### Set exercise
Only one portion of the data is to be written out: from the line bearing "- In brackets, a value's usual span" through the line bearing "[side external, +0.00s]". Write it exactly as it appears.

# Start of Given data

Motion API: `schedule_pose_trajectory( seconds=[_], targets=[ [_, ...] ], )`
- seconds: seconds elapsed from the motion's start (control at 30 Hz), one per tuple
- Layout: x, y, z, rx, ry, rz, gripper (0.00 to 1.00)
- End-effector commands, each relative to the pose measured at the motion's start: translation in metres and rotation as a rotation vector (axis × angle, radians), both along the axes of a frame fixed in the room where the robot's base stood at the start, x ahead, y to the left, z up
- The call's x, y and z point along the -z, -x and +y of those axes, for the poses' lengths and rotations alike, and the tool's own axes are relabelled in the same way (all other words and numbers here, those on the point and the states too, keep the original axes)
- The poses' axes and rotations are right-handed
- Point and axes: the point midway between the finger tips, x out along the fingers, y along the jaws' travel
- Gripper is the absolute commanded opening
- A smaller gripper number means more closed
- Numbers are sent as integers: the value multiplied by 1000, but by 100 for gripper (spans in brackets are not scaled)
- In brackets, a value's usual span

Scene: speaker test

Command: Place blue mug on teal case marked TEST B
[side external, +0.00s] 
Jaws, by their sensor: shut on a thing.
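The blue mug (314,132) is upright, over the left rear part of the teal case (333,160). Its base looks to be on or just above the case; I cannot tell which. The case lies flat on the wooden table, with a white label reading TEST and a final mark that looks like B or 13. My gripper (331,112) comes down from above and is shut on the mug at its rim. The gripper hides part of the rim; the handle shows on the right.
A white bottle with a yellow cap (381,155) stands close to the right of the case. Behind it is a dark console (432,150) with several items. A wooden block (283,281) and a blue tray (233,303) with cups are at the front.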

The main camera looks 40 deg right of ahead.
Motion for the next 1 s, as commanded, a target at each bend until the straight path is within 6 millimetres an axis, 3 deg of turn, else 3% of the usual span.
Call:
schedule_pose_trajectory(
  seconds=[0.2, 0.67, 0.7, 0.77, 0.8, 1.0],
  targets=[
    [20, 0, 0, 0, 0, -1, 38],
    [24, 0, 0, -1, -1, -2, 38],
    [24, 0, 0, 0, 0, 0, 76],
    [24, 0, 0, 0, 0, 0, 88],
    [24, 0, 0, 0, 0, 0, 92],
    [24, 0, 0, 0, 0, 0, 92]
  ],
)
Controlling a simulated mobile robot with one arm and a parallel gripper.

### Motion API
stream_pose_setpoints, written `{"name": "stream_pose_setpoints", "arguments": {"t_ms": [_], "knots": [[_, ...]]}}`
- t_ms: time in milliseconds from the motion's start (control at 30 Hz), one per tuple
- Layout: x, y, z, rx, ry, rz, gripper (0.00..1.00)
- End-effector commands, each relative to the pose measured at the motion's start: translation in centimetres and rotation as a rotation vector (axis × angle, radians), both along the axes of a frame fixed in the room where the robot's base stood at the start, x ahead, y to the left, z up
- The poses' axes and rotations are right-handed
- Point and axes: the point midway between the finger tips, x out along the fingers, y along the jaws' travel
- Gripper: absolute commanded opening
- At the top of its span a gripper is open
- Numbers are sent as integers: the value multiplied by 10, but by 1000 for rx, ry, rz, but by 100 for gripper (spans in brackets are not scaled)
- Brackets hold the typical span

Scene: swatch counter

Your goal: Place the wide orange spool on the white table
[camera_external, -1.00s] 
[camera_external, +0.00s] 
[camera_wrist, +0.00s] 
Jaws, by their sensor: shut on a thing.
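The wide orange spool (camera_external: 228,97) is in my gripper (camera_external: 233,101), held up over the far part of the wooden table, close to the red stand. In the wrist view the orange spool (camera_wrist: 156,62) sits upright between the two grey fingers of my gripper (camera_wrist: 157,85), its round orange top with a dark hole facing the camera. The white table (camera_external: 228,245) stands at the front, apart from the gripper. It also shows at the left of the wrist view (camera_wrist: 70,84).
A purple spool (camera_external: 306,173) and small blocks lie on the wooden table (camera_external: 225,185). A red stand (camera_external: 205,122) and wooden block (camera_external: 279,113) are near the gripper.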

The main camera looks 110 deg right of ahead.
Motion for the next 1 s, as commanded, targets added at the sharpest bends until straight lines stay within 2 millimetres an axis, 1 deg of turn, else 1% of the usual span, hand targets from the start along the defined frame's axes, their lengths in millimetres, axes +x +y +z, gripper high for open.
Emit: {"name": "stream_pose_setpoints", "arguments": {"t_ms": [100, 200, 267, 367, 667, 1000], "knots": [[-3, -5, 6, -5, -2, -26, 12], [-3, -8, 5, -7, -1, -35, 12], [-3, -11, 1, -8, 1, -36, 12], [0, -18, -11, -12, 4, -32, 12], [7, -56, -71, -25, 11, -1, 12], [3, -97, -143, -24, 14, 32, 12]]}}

# End of Given data

### Exercise answer
- In brackets, a value's usual span

Scene: speaker test

Command: Place blue mug on teal case marked TEST B
[side external, +0.00s] 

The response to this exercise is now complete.